Pseudogap and symmetry of superconducting order parameter in cuprates

Abstract

The phase diagram, nature of the normal state pseudogap, type of the Fermi surface, and behavior of the superconducting gap in various cuprates are discussed in terms of a correlated state with valence bonds. The variational correlated state, which is a band analogue of the Anderson (RVB) states, is constructed using local unitary transformations. Formation of valence bonds causes attraction between holes in the d-channel and corresponding superconductivity compatible with antiferromagnetic spin order. Our calculations indicate that there is a fairly wide range of doping with antiferromagnetic order in isolated CuO₂ planes. The shape of the Fermi surface and phase transition curve are sensitive to the value and sign of the hopping interaction t′ between diagonal neighboring sites. In underdoped samples, the dielectrization of various sections of the Fermi boundary, depending on the sign of t′, gives rise to a pseudogap detected in photoemission spectra for various quasimomentum directions.

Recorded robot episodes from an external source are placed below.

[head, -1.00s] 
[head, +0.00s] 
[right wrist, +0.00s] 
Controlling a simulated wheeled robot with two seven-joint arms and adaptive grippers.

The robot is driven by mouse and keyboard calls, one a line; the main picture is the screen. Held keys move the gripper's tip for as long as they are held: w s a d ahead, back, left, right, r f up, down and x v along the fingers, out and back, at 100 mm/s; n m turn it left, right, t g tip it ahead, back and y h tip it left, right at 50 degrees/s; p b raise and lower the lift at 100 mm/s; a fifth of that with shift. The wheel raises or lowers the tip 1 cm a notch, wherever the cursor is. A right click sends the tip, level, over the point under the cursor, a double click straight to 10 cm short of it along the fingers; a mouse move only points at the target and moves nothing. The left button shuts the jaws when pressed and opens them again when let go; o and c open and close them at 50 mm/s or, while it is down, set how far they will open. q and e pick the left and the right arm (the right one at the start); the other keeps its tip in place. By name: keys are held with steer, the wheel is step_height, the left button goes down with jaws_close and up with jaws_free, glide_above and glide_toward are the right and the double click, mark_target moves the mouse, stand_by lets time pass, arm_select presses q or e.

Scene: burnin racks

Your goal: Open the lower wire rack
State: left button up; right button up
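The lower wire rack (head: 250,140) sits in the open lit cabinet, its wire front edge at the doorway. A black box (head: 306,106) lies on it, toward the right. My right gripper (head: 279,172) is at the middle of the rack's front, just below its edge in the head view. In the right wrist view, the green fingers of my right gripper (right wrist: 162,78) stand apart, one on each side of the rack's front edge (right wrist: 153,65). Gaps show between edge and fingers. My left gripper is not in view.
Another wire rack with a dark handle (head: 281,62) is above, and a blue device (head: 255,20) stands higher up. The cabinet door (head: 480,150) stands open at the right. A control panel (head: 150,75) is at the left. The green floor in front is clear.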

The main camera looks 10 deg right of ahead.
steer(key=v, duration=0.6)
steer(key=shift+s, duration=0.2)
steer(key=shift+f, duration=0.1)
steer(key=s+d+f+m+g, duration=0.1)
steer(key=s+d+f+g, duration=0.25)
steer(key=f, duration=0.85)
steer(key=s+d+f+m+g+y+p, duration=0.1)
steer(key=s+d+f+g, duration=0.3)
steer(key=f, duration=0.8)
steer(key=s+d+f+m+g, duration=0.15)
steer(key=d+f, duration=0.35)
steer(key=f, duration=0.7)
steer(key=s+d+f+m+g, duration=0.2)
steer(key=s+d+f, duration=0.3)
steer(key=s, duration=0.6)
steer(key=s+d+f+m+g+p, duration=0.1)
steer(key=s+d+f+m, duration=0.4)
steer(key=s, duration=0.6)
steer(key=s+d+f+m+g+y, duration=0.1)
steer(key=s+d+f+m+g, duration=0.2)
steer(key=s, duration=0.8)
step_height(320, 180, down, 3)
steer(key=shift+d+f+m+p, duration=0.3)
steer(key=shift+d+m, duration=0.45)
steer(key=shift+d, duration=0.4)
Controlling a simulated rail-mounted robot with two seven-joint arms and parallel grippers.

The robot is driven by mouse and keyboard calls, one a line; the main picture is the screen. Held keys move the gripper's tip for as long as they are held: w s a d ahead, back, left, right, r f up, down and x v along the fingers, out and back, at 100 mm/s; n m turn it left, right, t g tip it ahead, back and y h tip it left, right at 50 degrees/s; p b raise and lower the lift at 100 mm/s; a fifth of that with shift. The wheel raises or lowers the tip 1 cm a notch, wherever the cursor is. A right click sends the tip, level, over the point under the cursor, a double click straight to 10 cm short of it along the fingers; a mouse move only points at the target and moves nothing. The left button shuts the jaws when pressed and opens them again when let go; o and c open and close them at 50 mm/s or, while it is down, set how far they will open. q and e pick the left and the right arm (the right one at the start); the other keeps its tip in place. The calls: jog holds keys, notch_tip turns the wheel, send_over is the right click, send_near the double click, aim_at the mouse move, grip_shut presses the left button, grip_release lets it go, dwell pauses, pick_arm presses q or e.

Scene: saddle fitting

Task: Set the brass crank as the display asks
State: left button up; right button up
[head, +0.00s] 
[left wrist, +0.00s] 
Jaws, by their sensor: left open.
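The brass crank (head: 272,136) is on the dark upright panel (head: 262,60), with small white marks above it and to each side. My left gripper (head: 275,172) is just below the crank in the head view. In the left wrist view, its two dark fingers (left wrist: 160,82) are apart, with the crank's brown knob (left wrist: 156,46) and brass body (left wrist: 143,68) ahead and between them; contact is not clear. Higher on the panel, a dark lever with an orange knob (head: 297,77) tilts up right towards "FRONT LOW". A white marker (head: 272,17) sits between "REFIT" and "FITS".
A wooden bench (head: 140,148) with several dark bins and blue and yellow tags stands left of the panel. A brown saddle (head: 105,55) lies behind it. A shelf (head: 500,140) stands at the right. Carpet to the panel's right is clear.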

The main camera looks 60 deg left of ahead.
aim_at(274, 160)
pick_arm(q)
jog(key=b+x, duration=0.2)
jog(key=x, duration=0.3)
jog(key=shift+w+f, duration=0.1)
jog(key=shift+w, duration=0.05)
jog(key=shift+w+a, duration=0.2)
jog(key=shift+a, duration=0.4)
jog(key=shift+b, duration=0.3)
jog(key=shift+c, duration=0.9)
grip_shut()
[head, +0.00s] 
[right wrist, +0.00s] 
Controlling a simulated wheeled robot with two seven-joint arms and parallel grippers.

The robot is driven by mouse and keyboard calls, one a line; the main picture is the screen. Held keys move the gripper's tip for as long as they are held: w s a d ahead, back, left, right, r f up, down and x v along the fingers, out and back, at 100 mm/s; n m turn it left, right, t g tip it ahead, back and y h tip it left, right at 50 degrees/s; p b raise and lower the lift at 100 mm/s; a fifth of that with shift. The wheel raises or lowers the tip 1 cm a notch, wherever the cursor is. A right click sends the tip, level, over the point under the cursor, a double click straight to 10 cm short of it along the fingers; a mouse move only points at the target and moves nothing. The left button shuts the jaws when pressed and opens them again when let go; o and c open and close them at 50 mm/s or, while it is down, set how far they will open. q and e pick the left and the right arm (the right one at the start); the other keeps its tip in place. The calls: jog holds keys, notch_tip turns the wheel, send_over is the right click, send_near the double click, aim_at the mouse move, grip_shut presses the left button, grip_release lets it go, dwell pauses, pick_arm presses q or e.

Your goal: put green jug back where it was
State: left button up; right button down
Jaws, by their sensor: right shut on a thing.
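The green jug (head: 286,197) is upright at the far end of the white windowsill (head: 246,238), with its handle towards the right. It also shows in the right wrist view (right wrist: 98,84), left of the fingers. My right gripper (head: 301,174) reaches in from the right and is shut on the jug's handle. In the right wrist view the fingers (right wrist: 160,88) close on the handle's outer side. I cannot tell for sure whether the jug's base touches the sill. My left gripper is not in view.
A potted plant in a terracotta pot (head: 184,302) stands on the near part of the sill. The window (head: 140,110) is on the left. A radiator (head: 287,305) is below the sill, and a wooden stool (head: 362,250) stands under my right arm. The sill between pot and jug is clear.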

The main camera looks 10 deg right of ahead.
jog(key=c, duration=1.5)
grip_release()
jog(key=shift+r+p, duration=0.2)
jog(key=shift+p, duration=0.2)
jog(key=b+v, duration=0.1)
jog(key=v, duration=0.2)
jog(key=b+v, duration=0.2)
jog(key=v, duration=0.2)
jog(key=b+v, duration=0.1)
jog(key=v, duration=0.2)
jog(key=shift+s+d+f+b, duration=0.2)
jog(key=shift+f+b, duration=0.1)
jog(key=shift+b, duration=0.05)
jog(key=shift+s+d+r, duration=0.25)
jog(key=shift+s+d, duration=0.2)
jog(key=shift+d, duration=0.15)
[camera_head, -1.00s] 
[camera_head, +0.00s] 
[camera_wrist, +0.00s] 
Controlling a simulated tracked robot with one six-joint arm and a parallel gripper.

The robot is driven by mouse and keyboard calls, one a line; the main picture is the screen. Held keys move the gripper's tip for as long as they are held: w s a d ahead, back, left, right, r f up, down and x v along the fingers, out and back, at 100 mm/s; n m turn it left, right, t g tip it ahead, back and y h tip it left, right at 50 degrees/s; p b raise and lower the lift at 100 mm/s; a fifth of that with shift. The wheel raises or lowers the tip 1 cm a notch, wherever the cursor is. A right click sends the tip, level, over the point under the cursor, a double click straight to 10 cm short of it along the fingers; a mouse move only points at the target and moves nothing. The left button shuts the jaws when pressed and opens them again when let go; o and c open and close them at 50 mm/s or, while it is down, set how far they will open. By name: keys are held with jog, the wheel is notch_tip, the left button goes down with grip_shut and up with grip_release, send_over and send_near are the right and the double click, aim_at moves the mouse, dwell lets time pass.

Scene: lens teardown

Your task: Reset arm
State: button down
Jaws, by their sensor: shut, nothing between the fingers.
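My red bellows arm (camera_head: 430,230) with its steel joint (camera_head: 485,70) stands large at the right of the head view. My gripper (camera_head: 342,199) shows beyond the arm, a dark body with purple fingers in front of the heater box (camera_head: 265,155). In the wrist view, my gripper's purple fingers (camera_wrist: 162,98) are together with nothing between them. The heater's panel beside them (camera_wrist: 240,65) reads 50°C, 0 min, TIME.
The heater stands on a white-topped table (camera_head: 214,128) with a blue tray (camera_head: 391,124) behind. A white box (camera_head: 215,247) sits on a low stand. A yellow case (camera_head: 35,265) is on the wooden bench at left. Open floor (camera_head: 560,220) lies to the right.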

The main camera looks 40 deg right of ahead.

In particular, in bismuth-and yttrium-based ceramics (t′>0), the transition from the normal state of overdoped samples to the pseudogap state of underdoped samples corresponds to the onset of dielectrization on the Brillouin zone boundary near k=(0,π) and transition from “large” to “small” Fermi surfaces. The hypothesis about s-wave superconductivity of La-and Nd-based ceramics has been revised: a situation is predicted when, notwithstanding the d-wave symmetry of the superconducting order parameter, the excitation energy on the Fermi surface does not vanish at all points of the phase space owing to the dielectrization of the Fermi boundary at k _x=± k _y. The model with orthorhombic distortions and two peaks on the curve of T _c versus doping is discussed in connection with experimental data for the yttrium-based ceramic.